■ Exercise goal
Copy these lines exactly and nothing else: from the line holding "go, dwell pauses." to the line holding "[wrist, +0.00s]", both lines included.

....

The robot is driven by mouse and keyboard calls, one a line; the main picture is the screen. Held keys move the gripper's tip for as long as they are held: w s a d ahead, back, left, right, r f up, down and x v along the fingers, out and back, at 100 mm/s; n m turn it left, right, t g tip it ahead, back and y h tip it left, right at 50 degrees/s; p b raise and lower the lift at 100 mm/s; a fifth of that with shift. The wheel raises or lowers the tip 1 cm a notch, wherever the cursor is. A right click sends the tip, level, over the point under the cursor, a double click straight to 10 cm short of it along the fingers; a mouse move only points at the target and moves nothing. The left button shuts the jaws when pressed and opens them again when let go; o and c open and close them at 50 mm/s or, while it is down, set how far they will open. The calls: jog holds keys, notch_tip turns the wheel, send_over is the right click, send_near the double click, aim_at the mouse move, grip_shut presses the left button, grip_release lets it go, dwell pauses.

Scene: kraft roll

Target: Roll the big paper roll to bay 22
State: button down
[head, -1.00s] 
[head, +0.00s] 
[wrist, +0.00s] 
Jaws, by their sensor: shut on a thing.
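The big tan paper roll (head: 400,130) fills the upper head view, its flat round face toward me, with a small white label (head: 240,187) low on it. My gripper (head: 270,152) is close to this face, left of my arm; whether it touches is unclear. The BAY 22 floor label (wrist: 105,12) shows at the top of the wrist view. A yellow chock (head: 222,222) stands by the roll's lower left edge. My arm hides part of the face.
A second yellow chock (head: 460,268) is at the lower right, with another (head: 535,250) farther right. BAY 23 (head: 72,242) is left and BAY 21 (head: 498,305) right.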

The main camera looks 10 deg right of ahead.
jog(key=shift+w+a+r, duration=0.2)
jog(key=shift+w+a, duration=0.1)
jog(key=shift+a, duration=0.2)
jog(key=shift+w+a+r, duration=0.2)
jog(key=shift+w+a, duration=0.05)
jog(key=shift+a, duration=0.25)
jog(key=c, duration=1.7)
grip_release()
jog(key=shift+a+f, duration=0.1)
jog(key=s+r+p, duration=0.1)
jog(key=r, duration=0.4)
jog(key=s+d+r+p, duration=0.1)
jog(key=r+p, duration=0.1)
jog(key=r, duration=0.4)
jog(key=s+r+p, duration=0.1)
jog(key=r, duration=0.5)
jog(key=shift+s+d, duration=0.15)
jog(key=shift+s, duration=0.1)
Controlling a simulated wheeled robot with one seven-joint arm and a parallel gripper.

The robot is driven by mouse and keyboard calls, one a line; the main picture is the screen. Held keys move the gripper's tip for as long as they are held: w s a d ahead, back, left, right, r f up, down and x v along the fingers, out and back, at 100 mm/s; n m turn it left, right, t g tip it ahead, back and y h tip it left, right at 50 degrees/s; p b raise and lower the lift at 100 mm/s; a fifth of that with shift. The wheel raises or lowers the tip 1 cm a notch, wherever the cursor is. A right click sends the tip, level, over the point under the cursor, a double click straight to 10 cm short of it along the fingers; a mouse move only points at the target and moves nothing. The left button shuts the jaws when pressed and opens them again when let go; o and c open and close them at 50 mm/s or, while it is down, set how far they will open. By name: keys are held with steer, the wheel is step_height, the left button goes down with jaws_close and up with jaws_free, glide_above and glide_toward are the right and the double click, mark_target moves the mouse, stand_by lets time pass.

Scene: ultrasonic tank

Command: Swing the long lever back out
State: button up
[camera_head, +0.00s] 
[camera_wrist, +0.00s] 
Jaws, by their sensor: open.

....

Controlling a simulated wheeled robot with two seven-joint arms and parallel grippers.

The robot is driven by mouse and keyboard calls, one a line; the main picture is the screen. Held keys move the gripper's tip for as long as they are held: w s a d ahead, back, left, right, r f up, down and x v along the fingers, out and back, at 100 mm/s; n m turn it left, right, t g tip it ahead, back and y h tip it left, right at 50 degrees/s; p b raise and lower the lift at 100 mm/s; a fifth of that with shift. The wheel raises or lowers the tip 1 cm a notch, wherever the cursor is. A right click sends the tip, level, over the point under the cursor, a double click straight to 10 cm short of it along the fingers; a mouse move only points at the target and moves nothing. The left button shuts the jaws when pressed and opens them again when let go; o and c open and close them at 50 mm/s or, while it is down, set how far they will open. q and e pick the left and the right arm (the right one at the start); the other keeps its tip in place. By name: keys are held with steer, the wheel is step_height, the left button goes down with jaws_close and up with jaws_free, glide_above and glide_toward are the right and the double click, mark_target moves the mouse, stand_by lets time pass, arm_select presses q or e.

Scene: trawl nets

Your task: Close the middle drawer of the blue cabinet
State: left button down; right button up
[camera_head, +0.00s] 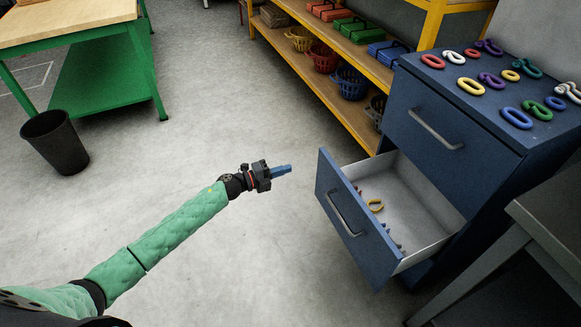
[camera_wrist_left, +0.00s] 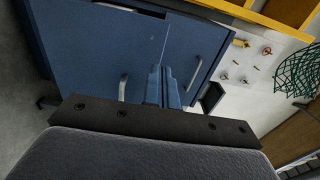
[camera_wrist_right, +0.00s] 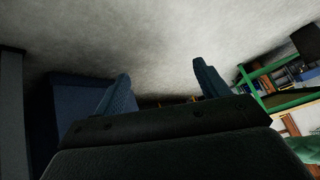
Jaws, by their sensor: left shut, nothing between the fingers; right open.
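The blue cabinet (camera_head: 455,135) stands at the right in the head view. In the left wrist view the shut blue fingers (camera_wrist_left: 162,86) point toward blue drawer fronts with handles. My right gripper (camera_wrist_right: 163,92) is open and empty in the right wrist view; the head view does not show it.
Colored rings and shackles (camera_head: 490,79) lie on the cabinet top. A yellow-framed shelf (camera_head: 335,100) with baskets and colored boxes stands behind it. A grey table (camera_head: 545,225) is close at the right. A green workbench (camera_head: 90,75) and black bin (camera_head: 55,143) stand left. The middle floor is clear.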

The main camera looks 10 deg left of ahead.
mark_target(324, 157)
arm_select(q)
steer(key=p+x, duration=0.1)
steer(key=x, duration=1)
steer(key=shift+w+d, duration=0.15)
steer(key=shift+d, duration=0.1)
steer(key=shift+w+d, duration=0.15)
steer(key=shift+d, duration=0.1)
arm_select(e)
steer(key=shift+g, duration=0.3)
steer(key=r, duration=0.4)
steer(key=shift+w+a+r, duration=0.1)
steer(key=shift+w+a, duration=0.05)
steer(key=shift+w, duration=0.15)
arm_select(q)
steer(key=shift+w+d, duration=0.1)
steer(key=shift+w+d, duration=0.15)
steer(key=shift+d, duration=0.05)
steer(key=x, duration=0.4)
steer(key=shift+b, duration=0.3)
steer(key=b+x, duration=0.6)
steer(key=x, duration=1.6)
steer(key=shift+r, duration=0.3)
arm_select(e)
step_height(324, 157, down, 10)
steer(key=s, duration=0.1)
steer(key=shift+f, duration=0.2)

....

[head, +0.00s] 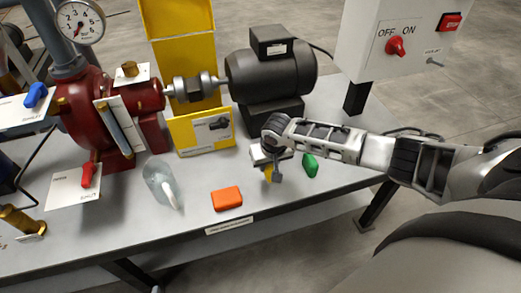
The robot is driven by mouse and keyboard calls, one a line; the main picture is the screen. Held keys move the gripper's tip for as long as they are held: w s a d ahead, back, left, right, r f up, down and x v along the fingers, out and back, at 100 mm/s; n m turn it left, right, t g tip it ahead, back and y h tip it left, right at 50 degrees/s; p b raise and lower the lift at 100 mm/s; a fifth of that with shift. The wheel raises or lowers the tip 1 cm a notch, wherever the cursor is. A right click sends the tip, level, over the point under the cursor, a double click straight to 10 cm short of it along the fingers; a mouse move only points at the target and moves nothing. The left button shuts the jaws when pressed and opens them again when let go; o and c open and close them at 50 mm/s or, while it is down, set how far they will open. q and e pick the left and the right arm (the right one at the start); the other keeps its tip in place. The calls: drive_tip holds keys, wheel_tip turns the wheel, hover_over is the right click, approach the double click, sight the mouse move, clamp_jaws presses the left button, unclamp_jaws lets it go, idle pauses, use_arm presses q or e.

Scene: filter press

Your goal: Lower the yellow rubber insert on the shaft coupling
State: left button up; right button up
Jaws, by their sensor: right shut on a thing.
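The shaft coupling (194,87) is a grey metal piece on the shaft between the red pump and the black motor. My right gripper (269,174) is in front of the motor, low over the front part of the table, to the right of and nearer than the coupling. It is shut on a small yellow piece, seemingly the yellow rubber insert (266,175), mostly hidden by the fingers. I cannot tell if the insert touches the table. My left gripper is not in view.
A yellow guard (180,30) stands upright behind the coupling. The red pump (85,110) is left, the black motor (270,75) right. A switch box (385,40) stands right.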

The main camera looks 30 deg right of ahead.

....

■ Task result
The robot is driven by mouse and keyboard calls, one a line; the main picture is the screen. Held keys move the gripper's tip for as long as they are held: w s a d ahead, back, left, right, r f up, down and x v along the fingers, out and back, at 100 mm/s; n m turn it left, right, t g tip it ahead, back and y h tip it left, right at 50 degrees/s; p b raise and lower the lift at 100 mm/s; a fifth of that with shift. The wheel raises or lowers the tip 1 cm a notch, wherever the cursor is. A right click sends the tip, level, over the point under the cursor, a double click straight to 10 cm short of it along the fingers; a mouse move only points at the target and moves nothing. The left button shuts the jaws when pressed and opens them again when let go; o and c open and close them at 50 mm/s or, while it is down, set how far they will open. The calls: jog holds keys, notch_tip turns the wheel, send_over is the right click, send_near the double click, aim_at the mouse move, grip_shut presses the left button, grip_release lets it go, dwell pauses.

Scene: kraft roll

Target: Roll the big paper roll to bay 22
State: button down
[head, -1.00s] 
[head, +0.00s] 
[wrist, +0.00s] 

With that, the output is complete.